Wooden Wonders of Willy Verginer
Willy Verginer
Willy Verginer was raised in the Val Gardena region in Italy, surrounded by the summits, forests and Dolomite Mountains that which became an important influence in his work. As an adolescent, he began his fine arts education in painting and studied at the Institute of Secondary Art Education in Ortisei in Italy. However, his gravitation toward woodwork and sculpture would lead him to seek training in the latter discipline. While in school, he coupled his education by frequenting the studios of many sculptors in the valley of Val Gardena, renowned for its woodworking traditions since the eighteenth century. Although he successfully assimilated the artisanal and ancestral traditions of polychrome sculpture, and integrated the traditional vocabulary of the profession, his ambitions proved to be more vast, universal and contemporary.

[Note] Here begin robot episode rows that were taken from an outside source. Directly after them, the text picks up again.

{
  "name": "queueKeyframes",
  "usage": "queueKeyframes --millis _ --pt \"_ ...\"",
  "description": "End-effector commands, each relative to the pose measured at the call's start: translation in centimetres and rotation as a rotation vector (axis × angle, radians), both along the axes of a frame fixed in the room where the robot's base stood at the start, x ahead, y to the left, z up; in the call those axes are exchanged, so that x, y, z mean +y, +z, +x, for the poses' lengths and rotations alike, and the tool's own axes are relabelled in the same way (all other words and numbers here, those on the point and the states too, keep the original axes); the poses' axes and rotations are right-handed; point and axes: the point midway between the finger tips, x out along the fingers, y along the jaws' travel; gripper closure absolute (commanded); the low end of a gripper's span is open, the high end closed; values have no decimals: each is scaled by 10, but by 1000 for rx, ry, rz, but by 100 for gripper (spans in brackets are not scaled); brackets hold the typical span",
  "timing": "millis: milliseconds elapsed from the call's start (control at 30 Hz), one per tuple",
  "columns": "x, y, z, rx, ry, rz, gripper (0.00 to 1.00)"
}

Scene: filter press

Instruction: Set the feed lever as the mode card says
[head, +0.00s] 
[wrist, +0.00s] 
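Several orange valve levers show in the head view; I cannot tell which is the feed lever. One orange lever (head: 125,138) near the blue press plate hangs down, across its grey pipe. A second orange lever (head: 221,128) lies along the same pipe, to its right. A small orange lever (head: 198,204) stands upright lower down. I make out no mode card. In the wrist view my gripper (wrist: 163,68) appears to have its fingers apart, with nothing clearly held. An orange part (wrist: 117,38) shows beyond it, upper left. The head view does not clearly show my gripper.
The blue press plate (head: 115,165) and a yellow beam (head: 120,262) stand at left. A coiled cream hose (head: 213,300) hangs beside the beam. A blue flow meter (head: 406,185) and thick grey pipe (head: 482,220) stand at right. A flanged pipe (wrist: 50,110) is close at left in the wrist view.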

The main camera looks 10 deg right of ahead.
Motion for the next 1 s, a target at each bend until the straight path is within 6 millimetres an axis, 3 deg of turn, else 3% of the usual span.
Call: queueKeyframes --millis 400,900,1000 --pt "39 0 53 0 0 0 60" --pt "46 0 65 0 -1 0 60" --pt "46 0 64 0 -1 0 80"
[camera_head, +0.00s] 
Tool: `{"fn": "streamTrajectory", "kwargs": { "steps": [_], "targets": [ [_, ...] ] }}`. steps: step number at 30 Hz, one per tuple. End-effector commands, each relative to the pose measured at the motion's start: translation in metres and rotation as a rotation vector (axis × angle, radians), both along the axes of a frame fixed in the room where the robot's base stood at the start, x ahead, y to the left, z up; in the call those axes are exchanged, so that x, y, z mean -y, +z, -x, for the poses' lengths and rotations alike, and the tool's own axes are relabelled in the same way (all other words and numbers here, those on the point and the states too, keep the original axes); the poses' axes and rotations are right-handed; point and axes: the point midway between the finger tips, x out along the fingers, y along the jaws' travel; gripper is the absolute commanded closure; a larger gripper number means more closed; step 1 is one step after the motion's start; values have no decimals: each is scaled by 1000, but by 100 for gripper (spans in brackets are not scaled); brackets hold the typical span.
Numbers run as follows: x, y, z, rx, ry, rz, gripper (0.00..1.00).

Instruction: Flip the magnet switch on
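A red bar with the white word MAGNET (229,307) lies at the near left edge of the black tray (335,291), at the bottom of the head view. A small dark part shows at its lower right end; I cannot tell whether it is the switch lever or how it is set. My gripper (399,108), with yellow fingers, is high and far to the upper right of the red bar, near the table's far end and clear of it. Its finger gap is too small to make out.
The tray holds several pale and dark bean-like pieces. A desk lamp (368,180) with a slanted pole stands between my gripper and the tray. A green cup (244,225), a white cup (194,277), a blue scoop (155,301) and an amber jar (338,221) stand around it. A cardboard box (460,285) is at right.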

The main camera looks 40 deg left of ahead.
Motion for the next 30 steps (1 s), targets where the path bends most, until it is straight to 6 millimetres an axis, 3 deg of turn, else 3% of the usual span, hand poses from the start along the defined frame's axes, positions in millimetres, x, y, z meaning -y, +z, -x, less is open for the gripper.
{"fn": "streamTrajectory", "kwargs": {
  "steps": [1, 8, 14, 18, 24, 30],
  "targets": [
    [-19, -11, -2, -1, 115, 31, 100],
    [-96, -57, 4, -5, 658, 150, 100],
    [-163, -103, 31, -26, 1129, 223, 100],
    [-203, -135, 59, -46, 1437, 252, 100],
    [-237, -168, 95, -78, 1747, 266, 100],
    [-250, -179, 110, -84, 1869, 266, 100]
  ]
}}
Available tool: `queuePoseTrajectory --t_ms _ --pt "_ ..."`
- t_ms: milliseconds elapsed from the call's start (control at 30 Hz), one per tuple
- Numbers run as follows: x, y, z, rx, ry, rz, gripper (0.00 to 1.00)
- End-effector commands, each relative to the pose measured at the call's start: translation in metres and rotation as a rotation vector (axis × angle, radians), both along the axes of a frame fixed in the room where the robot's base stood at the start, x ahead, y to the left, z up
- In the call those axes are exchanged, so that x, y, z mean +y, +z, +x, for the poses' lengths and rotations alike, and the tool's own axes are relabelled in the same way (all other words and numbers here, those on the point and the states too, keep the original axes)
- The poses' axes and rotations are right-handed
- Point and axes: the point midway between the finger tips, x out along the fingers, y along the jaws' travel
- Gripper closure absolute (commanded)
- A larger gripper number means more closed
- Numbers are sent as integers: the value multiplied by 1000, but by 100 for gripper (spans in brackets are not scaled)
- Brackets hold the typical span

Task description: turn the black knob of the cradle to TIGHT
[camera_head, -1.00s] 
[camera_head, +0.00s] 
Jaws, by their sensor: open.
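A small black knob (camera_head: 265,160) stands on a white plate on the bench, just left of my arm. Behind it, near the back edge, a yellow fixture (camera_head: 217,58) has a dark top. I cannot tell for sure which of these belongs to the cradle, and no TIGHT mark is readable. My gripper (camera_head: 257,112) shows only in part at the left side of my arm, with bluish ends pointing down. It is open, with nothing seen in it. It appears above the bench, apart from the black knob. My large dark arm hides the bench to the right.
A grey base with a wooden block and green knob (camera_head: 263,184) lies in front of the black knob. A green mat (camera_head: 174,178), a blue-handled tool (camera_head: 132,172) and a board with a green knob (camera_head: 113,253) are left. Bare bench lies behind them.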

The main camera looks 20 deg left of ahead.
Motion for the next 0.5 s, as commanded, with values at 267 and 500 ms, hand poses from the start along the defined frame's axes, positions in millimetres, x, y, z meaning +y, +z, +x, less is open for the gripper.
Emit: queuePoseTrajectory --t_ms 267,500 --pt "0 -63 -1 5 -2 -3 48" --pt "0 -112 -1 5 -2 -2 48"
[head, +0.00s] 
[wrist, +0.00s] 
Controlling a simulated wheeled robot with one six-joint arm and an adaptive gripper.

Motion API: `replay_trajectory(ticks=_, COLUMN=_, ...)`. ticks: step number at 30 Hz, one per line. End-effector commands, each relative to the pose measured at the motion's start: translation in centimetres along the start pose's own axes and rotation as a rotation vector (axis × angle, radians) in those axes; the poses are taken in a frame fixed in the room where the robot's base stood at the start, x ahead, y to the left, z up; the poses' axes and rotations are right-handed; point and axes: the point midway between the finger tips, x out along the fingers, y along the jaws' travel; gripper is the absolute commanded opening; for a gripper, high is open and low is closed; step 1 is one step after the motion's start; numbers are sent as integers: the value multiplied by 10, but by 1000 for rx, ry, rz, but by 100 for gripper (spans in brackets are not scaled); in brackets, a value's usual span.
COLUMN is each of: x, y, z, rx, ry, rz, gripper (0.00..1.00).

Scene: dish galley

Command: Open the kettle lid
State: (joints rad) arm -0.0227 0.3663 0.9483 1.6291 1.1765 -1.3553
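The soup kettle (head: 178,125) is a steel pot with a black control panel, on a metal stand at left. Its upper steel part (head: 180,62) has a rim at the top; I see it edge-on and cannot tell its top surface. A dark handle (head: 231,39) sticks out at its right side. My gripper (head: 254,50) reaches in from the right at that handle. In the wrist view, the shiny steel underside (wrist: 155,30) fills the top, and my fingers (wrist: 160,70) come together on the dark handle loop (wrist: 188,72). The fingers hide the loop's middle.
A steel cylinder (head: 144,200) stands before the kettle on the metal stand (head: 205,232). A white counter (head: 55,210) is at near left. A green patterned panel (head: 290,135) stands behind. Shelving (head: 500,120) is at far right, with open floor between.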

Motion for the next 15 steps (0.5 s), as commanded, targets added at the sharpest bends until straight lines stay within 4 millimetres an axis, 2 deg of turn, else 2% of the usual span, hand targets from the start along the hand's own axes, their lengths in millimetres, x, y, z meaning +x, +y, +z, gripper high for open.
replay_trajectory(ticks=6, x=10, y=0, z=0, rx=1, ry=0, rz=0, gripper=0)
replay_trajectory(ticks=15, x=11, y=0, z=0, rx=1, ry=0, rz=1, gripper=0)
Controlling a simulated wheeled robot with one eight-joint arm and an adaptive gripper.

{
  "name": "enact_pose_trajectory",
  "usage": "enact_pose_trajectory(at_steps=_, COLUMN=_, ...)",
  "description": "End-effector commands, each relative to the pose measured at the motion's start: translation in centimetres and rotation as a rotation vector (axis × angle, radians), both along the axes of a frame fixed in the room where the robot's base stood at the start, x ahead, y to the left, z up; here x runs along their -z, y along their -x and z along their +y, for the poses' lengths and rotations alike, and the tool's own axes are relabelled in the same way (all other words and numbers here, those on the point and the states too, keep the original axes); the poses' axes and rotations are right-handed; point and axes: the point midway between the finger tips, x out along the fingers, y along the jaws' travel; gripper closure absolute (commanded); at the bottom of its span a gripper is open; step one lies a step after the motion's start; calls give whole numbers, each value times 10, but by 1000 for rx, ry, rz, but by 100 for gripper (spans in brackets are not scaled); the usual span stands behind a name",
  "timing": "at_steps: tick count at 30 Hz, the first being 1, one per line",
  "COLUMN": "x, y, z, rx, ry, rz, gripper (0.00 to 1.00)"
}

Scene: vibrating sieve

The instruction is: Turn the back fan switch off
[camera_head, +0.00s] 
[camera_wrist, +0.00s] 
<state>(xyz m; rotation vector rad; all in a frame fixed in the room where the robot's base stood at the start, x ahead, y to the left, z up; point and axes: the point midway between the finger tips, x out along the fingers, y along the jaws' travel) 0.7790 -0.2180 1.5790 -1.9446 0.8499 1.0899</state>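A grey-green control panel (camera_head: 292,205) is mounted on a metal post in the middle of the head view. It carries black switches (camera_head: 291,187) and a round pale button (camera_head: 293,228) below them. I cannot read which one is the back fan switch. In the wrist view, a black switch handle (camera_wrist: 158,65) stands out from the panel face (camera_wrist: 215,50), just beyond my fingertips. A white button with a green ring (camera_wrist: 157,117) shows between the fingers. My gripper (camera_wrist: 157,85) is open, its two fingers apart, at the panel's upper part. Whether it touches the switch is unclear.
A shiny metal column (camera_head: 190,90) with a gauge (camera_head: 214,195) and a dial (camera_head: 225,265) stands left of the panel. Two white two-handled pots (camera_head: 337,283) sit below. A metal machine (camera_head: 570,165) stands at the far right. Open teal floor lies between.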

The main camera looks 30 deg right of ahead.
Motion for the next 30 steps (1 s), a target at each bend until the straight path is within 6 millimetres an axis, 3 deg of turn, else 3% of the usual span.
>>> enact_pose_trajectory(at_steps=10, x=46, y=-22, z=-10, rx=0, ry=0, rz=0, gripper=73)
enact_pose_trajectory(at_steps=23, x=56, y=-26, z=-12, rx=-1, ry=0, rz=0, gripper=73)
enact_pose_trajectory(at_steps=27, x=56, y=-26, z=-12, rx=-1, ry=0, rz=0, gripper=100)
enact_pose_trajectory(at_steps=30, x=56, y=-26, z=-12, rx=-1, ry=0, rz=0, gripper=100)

These surreal sculptures do look like they've been carved from stone or moulded from some kind of plaster. But incredibly, they've all been sculpted from wood alone.The wooden sculptures of Willy Verginer are worked in full relief in the round. The sculptures of Willy Verginer rise up with all their mass, volume, and the weight of their material in the space they are placed in. The forms created by Willy Verginer seem concerned only with themselves and their own internal system of formal relationships and meanings. The sharp and embattled handling with which Willy Verginer provokes and caresses wood does not result in anything ancient. Willy Verginer does not make statues; he creates indeed images in action.
Once his naturalistic, near-life size wooden sculptures are carved, the artist adds eye-catching blocks of geometric colour using acrylic paint. It's an unusual but inspired approach that sets up a sharp contrast of styles within each piece, and makes these figures all the more mysterious and alluring.
Verginer’s work has been featured in numerous solo and group exhibitions across Europe, notably at the Museum of Contemporary Art in Lissone and at the Cavalese Contemporary Art Center in Trentino, both in Italy. His works are also found in many private collections in Europe, the United States and Canada.
I like these. They remind me of Carole Jean Feuerman's work -
www.carolefeuerman.com/
Yes of course. An important and a pioneer artist which i will cover in a post for sure.